--- Stated problem ---
Tally the lines that include "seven". Output the number only.

(Stored items from a collection)
:::

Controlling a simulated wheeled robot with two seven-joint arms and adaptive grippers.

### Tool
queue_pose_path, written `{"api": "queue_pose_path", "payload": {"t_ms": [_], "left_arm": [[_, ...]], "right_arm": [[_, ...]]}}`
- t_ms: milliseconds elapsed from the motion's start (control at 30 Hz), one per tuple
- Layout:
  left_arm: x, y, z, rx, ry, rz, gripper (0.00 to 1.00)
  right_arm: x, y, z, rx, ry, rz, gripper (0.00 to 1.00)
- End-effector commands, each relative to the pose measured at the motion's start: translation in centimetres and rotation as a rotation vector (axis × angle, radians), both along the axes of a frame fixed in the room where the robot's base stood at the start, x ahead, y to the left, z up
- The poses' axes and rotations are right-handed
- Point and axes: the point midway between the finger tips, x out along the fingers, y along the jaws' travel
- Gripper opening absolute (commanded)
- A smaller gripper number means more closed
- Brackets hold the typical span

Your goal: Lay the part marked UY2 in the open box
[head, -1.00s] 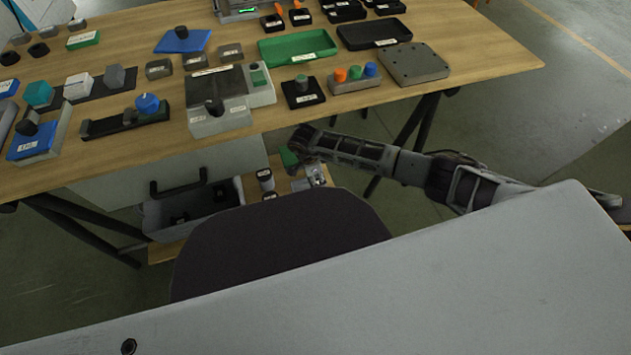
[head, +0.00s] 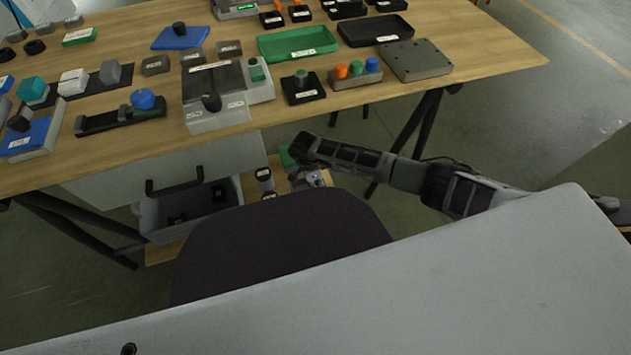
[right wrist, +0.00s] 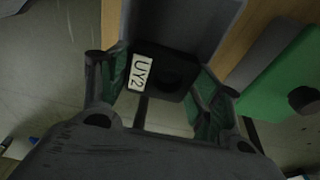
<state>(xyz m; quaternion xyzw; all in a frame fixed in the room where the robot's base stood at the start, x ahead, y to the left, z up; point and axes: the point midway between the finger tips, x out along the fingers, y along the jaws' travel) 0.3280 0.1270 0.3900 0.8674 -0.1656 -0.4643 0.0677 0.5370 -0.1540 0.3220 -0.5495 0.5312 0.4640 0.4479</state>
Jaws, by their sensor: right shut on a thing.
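The part marked UY2 (right wrist: 172,72) is black with a white label and a dark round recess or knob. In the right wrist view it sits between the green-padded fingers of my right gripper (right wrist: 160,88), which is shut on it. In the head view my right arm reaches in from the right, below the table's front edge; its fingers and the part are hard to make out there. A grey open box (head: 224,194) stands under the table, left of that arm, with dark pieces inside. My left gripper is not in view.
The wooden table (head: 300,122) above carries many parts, including a green tray (head: 298,43) and a black tray (head: 375,30). A drawer handle (head: 175,187) overhangs the box. Small black labelled pieces (head: 264,174) stand on the low wooden board beside it.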

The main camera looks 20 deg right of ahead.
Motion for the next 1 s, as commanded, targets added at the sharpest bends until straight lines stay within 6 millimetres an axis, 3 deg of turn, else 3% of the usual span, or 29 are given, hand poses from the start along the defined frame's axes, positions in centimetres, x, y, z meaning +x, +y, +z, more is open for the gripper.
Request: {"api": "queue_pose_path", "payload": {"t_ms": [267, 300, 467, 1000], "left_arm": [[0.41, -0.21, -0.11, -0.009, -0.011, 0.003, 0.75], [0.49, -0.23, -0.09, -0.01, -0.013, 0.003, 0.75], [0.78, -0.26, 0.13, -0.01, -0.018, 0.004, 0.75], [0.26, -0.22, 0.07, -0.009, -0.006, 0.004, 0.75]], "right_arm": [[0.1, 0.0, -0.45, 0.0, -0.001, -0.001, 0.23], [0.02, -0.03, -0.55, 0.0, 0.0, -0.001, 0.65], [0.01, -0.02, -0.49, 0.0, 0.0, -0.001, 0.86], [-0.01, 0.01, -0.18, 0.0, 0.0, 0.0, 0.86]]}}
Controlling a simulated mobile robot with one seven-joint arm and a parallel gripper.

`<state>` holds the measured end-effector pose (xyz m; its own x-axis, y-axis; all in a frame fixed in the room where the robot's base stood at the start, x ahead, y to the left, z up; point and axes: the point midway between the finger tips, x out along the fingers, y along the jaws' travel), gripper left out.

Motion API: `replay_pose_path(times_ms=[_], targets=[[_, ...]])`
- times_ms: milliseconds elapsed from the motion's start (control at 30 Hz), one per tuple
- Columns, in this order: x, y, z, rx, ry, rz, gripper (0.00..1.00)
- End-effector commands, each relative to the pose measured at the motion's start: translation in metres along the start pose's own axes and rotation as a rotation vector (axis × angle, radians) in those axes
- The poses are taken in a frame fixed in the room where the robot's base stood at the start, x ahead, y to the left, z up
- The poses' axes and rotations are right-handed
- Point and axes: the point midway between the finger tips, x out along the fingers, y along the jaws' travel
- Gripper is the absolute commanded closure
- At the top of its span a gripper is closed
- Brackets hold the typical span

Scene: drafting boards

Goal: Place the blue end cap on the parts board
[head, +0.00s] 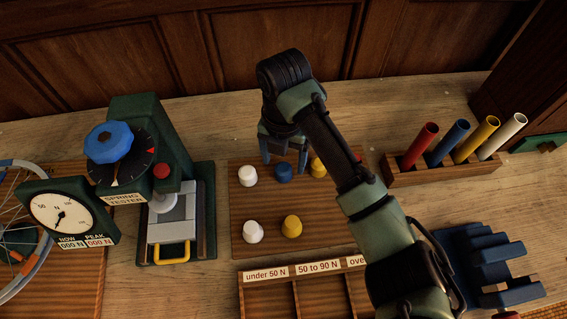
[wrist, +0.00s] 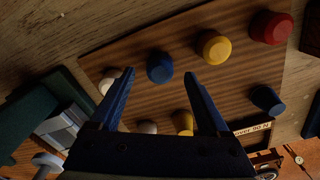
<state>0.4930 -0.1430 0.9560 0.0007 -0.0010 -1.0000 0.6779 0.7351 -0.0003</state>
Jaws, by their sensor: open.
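A blue end cap (head: 283,172) stands on the brown parts board (head: 272,200), in the back row between a white and a yellow cap. In the wrist view the same blue cap (wrist: 160,67) shows between my fingertips. My gripper (head: 285,164) is open and empty, with its fingers pointing down around or just above this cap; I cannot tell the exact height. A second blue cap (wrist: 266,99) stands on the board at the right in the wrist view; my arm hides it in the head view.
White (head: 253,232), yellow (head: 291,226) and red (wrist: 271,27) caps share the board. A spring tester (head: 150,180) stands at left. A labelled sorting tray (head: 268,276) is in front. A rack of coloured tubes (head: 440,168) and a blue slotted stand (head: 487,262) are at right.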

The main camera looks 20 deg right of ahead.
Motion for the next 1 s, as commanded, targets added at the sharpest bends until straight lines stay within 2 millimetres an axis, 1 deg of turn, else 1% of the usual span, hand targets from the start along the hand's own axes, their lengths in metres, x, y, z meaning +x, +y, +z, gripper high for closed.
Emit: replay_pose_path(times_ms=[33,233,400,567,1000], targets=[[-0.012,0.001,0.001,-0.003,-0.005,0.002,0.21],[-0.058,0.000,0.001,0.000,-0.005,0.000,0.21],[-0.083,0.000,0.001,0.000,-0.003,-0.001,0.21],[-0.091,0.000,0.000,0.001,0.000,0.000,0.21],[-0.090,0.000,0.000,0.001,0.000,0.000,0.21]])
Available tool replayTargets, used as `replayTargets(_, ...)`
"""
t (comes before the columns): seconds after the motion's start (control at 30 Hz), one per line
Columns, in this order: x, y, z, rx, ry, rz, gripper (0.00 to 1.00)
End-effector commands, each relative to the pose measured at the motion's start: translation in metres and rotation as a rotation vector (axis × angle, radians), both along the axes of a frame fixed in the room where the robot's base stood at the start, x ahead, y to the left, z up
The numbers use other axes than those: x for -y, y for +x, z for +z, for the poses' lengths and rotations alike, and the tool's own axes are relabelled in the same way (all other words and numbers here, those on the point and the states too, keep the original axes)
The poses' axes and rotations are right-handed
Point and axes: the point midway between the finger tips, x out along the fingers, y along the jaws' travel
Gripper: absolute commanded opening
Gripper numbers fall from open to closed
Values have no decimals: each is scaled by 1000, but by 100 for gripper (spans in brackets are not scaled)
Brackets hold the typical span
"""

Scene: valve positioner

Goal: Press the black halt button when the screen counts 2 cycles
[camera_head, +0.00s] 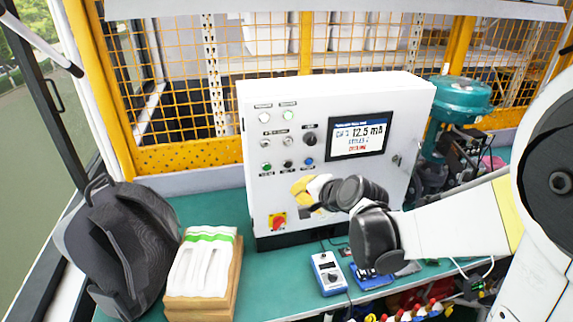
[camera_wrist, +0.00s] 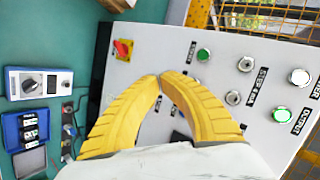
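The white control box (camera_head: 340,195) stands on the bench with its screen (camera_head: 358,136) lit. The black button (camera_head: 287,164) sits in the lower row, between a green button (camera_head: 266,167) and a blue one (camera_head: 308,161). My gripper (camera_head: 295,188) is in front of the panel below that row. In the wrist view its yellow fingertips (camera_wrist: 160,76) meet with nothing between them. The right finger hides the black button there. I cannot tell whether the tips touch the panel.
A red switch on a yellow plate (camera_head: 277,221) is low on the panel, and shows in the wrist view (camera_wrist: 123,48). A blue calibrator (camera_head: 329,273) lies in front. A backpack (camera_head: 120,240) and a stacked wooden box (camera_head: 203,265) stand left; a teal actuator (camera_head: 460,98) stands right.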

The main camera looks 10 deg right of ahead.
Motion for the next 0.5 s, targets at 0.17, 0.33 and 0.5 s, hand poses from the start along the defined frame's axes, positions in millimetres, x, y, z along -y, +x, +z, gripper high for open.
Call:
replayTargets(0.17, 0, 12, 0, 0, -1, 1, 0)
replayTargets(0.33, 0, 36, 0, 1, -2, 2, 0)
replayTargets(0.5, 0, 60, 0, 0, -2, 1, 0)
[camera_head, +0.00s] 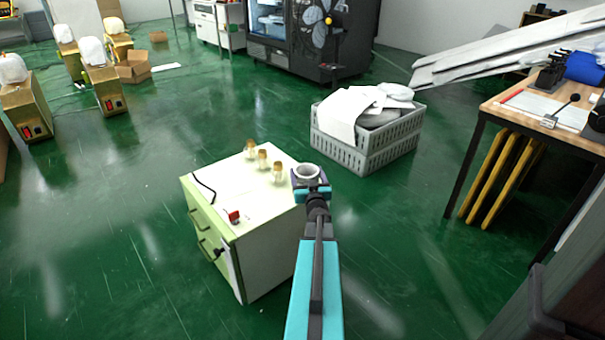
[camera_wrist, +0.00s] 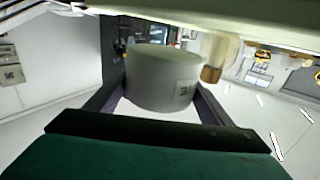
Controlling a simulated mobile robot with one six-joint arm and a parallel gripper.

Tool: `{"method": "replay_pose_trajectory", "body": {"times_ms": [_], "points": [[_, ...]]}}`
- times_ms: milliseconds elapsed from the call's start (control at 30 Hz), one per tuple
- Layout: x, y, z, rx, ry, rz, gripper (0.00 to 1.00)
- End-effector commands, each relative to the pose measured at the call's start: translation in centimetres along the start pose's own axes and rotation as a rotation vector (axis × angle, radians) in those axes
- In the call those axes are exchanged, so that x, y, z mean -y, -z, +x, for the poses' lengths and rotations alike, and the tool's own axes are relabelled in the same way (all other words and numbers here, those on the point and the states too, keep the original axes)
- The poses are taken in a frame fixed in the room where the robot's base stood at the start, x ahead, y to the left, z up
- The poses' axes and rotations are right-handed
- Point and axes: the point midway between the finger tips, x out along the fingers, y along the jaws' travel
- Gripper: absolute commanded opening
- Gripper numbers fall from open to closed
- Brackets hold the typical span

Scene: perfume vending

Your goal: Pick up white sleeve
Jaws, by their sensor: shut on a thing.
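My gripper (camera_head: 308,183) is at the right edge of the small cabinet's top in the head view. In the wrist view the white sleeve (camera_wrist: 163,80) fills the space between the two dark fingers (camera_wrist: 160,95) and bears a small dark printed mark. I cannot tell whether the sleeve touches the cabinet top.
The white cabinet (camera_head: 262,215) carries several small perfume bottles (camera_head: 263,160) just left of my gripper, plus a red item (camera_head: 234,216) and a black cable (camera_head: 203,187). A grey crate (camera_head: 352,155) of white cloths stands behind right. A wooden table (camera_head: 500,106) is at right. Green floor between is free.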

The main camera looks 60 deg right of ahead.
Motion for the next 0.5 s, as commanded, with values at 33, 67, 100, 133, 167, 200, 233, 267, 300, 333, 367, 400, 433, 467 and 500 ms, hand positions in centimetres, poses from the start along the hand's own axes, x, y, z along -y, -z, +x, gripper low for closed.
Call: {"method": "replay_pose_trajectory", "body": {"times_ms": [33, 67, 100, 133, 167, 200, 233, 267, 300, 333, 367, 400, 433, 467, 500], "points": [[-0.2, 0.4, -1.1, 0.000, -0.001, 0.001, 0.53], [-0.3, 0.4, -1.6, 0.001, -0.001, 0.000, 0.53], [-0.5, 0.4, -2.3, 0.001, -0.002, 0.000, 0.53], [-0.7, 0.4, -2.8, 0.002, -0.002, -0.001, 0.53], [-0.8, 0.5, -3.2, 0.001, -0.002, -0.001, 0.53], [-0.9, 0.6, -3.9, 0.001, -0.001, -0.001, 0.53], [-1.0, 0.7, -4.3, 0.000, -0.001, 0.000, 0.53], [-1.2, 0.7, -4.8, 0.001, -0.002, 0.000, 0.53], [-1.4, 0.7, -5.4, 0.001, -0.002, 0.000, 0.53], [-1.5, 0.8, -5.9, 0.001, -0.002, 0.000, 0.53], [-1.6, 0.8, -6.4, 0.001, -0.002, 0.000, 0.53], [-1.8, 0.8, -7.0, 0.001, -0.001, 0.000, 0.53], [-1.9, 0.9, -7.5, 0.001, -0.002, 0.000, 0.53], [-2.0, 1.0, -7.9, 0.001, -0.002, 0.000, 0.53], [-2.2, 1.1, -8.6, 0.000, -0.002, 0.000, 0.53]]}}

:::

--- Exercise response ---
2